Glass country of origin??

The country of origin is less important than the quality level specified for a particular binocular by a certain customer. Each piece of glass in every specific place in the design requires a specific Abbe number. As far as I know every glass maker is capable of every level of quality. Not saying some places don't do better as a whole than others. But these days, technology transfer has pretty much occurred and company name quality levels that existed not so long ago are much less evident today. Some iconic glass makers, Schott for example, have their factories scattered all over the globe. So just because a piece of glass says Schott, does not make it German glass by default. Also there are likely several makers of glass responsible for various pieces of glass in different parts of the design. Swarovski, for example, might get their glass from Schott, Hoya, and O'Hara. The latter two are Japanese based companies. Hoya for example is a major supplier of the fine silicone sand used in the base of almost all glass type formulations. So I guess that might be construed to say that most of the glass is Japanese.

When a company like Vortex, for example or Leupold, who go to someone like the Japanese Optical Giant Kamakura, have several options. At one end of the spectrum they can present their own company specific designs to be made for them. At the other end is some outfit may come along and just buy a certain Kamakura design with their name being applied on the outside. There are many stops along this path to ultimately settle on what gets produced.

What really dictates the quality of the optics we buy is the quality of the design, the price level desired, the quality control levels required by the contract, the overall quality of the vision of the company ultimately selling the glass (they have to have a damned good idea of just what they want).
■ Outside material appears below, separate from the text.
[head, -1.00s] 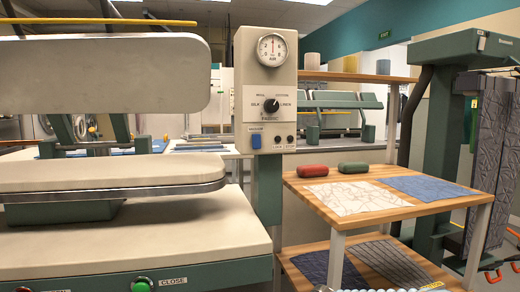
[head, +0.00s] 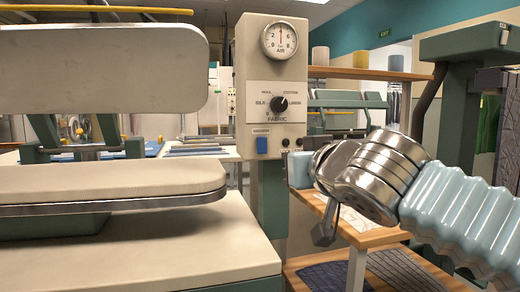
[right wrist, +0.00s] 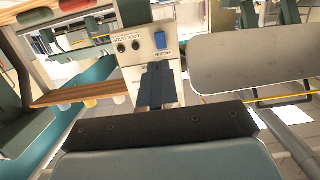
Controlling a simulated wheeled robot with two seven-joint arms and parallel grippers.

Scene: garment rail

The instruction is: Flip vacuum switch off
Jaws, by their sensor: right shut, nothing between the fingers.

So if we get a good design, and good quality control, and a good honest warranty, we get a good binocular. If not, we don't. Some bargain basement lines often cut enough corners the product is not what we might like. Any modern maker can make any quality level of glass. It depends on what levels were requested. That and how good of a contract they had with the maker. Glass counts, but so does everything else
 
For a low-power optic, such as for a lever-gun, I'm very impressed with the quality of the glass on my Weaver Classic 1-3x20mm which shows Made in the Phillipines on it. And... it took a big hit which bent the lip of the objective end.. and... after my shattered wrist finally healed back up... that scope was STILL ZEROED!
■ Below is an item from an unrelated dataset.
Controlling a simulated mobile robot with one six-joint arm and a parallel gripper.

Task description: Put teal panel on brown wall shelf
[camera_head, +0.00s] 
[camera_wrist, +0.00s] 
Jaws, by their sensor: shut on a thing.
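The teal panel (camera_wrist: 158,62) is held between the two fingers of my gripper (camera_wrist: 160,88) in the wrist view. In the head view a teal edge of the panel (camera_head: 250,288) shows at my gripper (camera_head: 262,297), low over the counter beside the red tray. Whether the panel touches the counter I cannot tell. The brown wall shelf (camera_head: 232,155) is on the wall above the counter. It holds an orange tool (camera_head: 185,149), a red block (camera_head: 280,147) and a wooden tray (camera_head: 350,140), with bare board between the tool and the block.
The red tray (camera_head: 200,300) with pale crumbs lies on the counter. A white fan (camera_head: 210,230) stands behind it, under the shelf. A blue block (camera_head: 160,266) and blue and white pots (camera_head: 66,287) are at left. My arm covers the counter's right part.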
With the optics I happen to have that are from China... it's the little things. Like how long they last, before something like an eyecup has the adhesive fail, or there is goofy issues when turning an adjustment dial... like either being far more hard to turn than it should be, there being some slop that has to be taken up first before that adjustment ring will then begin to take hold, or the clickers not really having a very positive tactile click to them when you occasionally need to adjust them.
 
Well, you can claim they're built to spec, including the Chicom models, all you want to. It's not that cut and dried. If you think you can trust any Chicom company to do exactly what you tell them to then you're dreaming. My buddy here in W TX worked with the Chinese to develop an automated drilling rig, and to make a long story short, you can't trust a Chicom anything as far as you can throw them.
 
Well, you can claim they're built to spec, including the Chicom models, all you want to. It's not that cut and dried. If you think you can trust any Chicom company to do exactly what you tell them to then you're dreaming. My buddy here in W TX worked with the Chinese to develop an automated drilling rig, and to make a long story short, you can't trust a Chicom anything as far as you can throw them.
I actually agree with most of this, and I try to avoid China where I can. I once had a Swarovski rep at a show tell me he had no doubt China could duplicate the SV EL. However they are far more likely, in my experience, to play fast and loose with the contract. They may well cut corners where they think they can get away with it. Kind of hard for someone to place their own QC department in a factory in China. However the point I was making is the technology is there, whether they stole it or not. If they want to they can, if motivated they can. Yes there is more risk involved with Chinese stuff. But the OP was, as I read it about country of origin of the glass. The point remains the glass needs to be of a certain abbe number and quality level, and it is far easier to get that today than even 10 years ago. It also requires Sherlock Holmes level investigative ability to ferret out just where any particular piece inside any binocular came from. Probably has something to do with even Schott having production facilities in China. They are not alone either.

The point remains that it does not matter where a company goes for a binocular (and damn few produce their own) they will fail regardless of who they go to unless they have either a quility design of their own or a solid practical knowledge of just what it is they want. If you can't specify excellence, you won't get it.